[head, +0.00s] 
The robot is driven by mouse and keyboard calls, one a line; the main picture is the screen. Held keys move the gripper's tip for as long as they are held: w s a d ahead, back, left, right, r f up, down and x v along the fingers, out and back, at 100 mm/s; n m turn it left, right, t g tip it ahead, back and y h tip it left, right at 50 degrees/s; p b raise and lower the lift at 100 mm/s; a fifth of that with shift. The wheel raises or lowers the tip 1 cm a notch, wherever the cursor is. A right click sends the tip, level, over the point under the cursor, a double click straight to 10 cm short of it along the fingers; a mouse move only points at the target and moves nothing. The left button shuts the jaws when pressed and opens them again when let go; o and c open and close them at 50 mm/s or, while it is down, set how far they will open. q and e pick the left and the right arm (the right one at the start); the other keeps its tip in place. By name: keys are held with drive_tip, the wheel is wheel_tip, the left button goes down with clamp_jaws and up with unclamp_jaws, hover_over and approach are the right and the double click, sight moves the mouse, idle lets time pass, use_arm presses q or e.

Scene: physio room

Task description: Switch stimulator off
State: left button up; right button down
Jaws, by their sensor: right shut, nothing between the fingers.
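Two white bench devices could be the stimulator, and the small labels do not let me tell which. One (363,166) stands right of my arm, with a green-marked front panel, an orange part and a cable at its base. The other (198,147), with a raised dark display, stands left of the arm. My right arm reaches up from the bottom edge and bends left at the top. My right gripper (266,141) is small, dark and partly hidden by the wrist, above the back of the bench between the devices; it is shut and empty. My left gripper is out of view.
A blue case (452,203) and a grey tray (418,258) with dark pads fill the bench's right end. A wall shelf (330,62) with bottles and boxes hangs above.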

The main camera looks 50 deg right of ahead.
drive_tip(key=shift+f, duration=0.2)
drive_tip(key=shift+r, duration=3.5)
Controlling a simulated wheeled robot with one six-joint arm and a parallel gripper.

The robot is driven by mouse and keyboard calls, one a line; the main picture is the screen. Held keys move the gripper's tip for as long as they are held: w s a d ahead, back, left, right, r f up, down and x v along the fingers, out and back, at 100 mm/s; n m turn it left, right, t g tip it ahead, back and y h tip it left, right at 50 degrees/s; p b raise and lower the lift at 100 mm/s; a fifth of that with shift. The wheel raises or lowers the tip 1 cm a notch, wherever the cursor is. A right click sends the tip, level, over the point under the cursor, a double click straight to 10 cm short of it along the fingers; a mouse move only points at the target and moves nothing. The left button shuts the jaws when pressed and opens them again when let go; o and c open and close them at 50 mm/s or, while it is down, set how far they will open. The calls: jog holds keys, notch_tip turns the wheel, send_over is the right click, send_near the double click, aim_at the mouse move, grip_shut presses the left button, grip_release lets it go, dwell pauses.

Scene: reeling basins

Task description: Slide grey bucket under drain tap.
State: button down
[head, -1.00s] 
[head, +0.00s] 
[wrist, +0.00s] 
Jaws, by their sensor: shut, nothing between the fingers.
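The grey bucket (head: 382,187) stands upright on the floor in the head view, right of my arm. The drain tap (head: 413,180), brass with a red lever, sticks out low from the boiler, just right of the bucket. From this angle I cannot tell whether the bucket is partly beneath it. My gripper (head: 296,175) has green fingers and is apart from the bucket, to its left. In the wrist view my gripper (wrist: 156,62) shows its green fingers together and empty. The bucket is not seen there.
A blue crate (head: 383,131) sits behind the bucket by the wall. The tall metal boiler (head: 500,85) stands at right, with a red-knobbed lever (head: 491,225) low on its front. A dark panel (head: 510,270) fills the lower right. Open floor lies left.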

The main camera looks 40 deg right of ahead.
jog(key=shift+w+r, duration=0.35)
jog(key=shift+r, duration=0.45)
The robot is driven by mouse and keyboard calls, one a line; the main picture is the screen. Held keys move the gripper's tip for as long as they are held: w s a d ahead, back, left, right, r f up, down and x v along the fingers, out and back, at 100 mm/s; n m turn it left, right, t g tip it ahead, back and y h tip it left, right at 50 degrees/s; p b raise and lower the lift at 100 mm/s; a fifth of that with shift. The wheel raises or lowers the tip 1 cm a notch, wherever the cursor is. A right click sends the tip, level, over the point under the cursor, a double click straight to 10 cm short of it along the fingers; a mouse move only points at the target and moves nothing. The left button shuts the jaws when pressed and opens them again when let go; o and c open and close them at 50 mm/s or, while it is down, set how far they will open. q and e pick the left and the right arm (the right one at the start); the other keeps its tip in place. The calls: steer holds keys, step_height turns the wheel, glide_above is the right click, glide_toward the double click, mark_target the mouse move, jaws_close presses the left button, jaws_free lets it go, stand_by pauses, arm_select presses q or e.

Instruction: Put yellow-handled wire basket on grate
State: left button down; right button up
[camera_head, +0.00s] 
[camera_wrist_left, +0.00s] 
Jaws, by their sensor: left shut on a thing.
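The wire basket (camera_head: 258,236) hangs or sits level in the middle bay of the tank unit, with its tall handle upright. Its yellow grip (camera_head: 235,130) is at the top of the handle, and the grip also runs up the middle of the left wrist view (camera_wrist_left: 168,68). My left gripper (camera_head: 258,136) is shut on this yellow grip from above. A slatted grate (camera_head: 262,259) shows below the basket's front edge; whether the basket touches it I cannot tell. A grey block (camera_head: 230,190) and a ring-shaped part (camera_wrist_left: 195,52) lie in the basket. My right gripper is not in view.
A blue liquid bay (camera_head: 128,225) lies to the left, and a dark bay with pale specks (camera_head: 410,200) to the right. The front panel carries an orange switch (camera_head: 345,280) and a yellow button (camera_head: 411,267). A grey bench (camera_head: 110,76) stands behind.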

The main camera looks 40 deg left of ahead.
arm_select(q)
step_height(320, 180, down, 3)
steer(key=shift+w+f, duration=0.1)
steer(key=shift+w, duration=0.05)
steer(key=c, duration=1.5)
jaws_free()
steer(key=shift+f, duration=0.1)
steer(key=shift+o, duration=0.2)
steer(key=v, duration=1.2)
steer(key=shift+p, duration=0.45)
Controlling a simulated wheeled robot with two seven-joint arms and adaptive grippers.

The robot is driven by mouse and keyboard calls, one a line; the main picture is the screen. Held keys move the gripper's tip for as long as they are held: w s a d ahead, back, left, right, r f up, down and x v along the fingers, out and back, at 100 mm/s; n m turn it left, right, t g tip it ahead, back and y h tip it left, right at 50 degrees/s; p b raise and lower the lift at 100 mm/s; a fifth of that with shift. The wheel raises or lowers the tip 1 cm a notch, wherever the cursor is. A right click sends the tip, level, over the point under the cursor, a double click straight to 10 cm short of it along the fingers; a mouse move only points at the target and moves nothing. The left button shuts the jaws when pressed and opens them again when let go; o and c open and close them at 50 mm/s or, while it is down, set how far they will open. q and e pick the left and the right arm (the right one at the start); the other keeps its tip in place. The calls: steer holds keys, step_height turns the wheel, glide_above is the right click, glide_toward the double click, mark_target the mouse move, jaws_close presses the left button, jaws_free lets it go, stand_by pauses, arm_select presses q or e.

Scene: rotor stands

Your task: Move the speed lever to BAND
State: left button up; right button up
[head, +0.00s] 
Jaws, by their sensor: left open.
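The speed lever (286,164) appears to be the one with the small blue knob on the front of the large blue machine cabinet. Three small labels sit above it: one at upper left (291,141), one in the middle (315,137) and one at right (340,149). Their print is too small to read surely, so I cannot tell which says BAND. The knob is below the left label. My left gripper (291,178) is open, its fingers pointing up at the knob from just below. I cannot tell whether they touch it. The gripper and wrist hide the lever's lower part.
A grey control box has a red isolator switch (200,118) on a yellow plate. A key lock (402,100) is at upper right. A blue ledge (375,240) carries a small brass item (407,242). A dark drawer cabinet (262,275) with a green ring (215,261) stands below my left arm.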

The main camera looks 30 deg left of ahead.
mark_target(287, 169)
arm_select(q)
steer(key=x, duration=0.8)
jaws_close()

# Work required
Repeat all of the records above exactly as they appear.

# Response to this exercise
[head, +0.00s] 
The robot is driven by mouse and keyboard calls, one a line; the main picture is the screen. Held keys move the gripper's tip for as long as they are held: w s a d ahead, back, left, right, r f up, down and x v along the fingers, out and back, at 100 mm/s; n m turn it left, right, t g tip it ahead, back and y h tip it left, right at 50 degrees/s; p b raise and lower the lift at 100 mm/s; a fifth of that with shift. The wheel raises or lowers the tip 1 cm a notch, wherever the cursor is. A right click sends the tip, level, over the point under the cursor, a double click straight to 10 cm short of it along the fingers; a mouse move only points at the target and moves nothing. The left button shuts the jaws when pressed and opens them again when let go; o and c open and close them at 50 mm/s or, while it is down, set how far they will open. q and e pick the left and the right arm (the right one at the start); the other keeps its tip in place. By name: keys are held with drive_tip, the wheel is wheel_tip, the left button goes down with clamp_jaws and up with unclamp_jaws, hover_over and approach are the right and the double click, sight moves the mouse, idle lets time pass, use_arm presses q or e.

Scene: physio room

Task description: Switch stimulator off
State: left button up; right button down
Jaws, by their sensor: right shut, nothing between the fingers.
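Two white bench devices could be the stimulator, and the small labels do not let me tell which. One (363,166) stands right of my arm, with a green-marked front panel, an orange part and a cable at its base. The other (198,147), with a raised dark display, stands left of the arm. My right arm reaches up from the bottom edge and bends left at the top. My right gripper (266,141) is small, dark and partly hidden by the wrist, above the back of the bench between the devices; it is shut and empty. My left gripper is out of view.
A blue case (452,203) and a grey tray (418,258) with dark pads fill the bench's right end. A wall shelf (330,62) with bottles and boxes hangs above.

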The main camera looks 50 deg right of ahead.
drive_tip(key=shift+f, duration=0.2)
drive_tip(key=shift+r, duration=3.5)
Controlling a simulated wheeled robot with one six-joint arm and a parallel gripper.

The robot is driven by mouse and keyboard calls, one a line; the main picture is the screen. Held keys move the gripper's tip for as long as they are held: w s a d ahead, back, left, right, r f up, down and x v along the fingers, out and back, at 100 mm/s; n m turn it left, right, t g tip it ahead, back and y h tip it left, right at 50 degrees/s; p b raise and lower the lift at 100 mm/s; a fifth of that with shift. The wheel raises or lowers the tip 1 cm a notch, wherever the cursor is. A right click sends the tip, level, over the point under the cursor, a double click straight to 10 cm short of it along the fingers; a mouse move only points at the target and moves nothing. The left button shuts the jaws when pressed and opens them again when let go; o and c open and close them at 50 mm/s or, while it is down, set how far they will open. The calls: jog holds keys, notch_tip turns the wheel, send_over is the right click, send_near the double click, aim_at the mouse move, grip_shut presses the left button, grip_release lets it go, dwell pauses.

Scene: reeling basins

Task description: Slide grey bucket under drain tap.
State: button down
[head, -1.00s] 
[head, +0.00s] 
[wrist, +0.00s] 
Jaws, by their sensor: shut, nothing between the fingers.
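The grey bucket (head: 382,187) stands upright on the floor in the head view, right of my arm. The drain tap (head: 413,180), brass with a red lever, sticks out low from the boiler, just right of the bucket. From this angle I cannot tell whether the bucket is partly beneath it. My gripper (head: 296,175) has green fingers and is apart from the bucket, to its left. In the wrist view my gripper (wrist: 156,62) shows its green fingers together and empty. The bucket is not seen there.
A blue crate (head: 383,131) sits behind the bucket by the wall. The tall metal boiler (head: 500,85) stands at right, with a red-knobbed lever (head: 491,225) low on its front. A dark panel (head: 510,270) fills the lower right. Open floor lies left.

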The main camera looks 40 deg right of ahead.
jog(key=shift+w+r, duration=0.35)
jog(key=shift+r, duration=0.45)
The robot is driven by mouse and keyboard calls, one a line; the main picture is the screen. Held keys move the gripper's tip for as long as they are held: w s a d ahead, back, left, right, r f up, down and x v along the fingers, out and back, at 100 mm/s; n m turn it left, right, t g tip it ahead, back and y h tip it left, right at 50 degrees/s; p b raise and lower the lift at 100 mm/s; a fifth of that with shift. The wheel raises or lowers the tip 1 cm a notch, wherever the cursor is. A right click sends the tip, level, over the point under the cursor, a double click straight to 10 cm short of it along the fingers; a mouse move only points at the target and moves nothing. The left button shuts the jaws when pressed and opens them again when let go; o and c open and close them at 50 mm/s or, while it is down, set how far they will open. q and e pick the left and the right arm (the right one at the start); the other keeps its tip in place. The calls: steer holds keys, step_height turns the wheel, glide_above is the right click, glide_toward the double click, mark_target the mouse move, jaws_close presses the left button, jaws_free lets it go, stand_by pauses, arm_select presses q or e.

Instruction: Put yellow-handled wire basket on grate
State: left button down; right button up
[camera_head, +0.00s] 
[camera_wrist_left, +0.00s] 
Jaws, by their sensor: left shut on a thing.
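The wire basket (camera_head: 258,236) hangs or sits level in the middle bay of the tank unit, with its tall handle upright. Its yellow grip (camera_head: 235,130) is at the top of the handle, and the grip also runs up the middle of the left wrist view (camera_wrist_left: 168,68). My left gripper (camera_head: 258,136) is shut on this yellow grip from above. A slatted grate (camera_head: 262,259) shows below the basket's front edge; whether the basket touches it I cannot tell. A grey block (camera_head: 230,190) and a ring-shaped part (camera_wrist_left: 195,52) lie in the basket. My right gripper is not in view.
A blue liquid bay (camera_head: 128,225) lies to the left, and a dark bay with pale specks (camera_head: 410,200) to the right. The front panel carries an orange switch (camera_head: 345,280) and a yellow button (camera_head: 411,267). A grey bench (camera_head: 110,76) stands behind.

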The main camera looks 40 deg left of ahead.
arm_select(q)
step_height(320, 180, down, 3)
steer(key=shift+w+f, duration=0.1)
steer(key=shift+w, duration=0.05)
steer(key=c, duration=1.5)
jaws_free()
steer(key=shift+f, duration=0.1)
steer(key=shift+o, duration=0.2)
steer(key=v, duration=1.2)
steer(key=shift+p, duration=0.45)
Controlling a simulated wheeled robot with two seven-joint arms and adaptive grippers.

The robot is driven by mouse and keyboard calls, one a line; the main picture is the screen. Held keys move the gripper's tip for as long as they are held: w s a d ahead, back, left, right, r f up, down and x v along the fingers, out and back, at 100 mm/s; n m turn it left, right, t g tip it ahead, back and y h tip it left, right at 50 degrees/s; p b raise and lower the lift at 100 mm/s; a fifth of that with shift. The wheel raises or lowers the tip 1 cm a notch, wherever the cursor is. A right click sends the tip, level, over the point under the cursor, a double click straight to 10 cm short of it along the fingers; a mouse move only points at the target and moves nothing. The left button shuts the jaws when pressed and opens them again when let go; o and c open and close them at 50 mm/s or, while it is down, set how far they will open. q and e pick the left and the right arm (the right one at the start); the other keeps its tip in place. The calls: steer holds keys, step_height turns the wheel, glide_above is the right click, glide_toward the double click, mark_target the mouse move, jaws_close presses the left button, jaws_free lets it go, stand_by pauses, arm_select presses q or e.

Scene: rotor stands

Your task: Move the speed lever to BAND
State: left button up; right button up
[head, +0.00s] 
Jaws, by their sensor: left open.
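The speed lever (286,164) appears to be the one with the small blue knob on the front of the large blue machine cabinet. Three small labels sit above it: one at upper left (291,141), one in the middle (315,137) and one at right (340,149). Their print is too small to read surely, so I cannot tell which says BAND. The knob is below the left label. My left gripper (291,178) is open, its fingers pointing up at the knob from just below. I cannot tell whether they touch it. The gripper and wrist hide the lever's lower part.
A grey control box has a red isolator switch (200,118) on a yellow plate. A key lock (402,100) is at upper right. A blue ledge (375,240) carries a small brass item (407,242). A dark drawer cabinet (262,275) with a green ring (215,261) stands below my left arm.

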The main camera looks 30 deg left of ahead.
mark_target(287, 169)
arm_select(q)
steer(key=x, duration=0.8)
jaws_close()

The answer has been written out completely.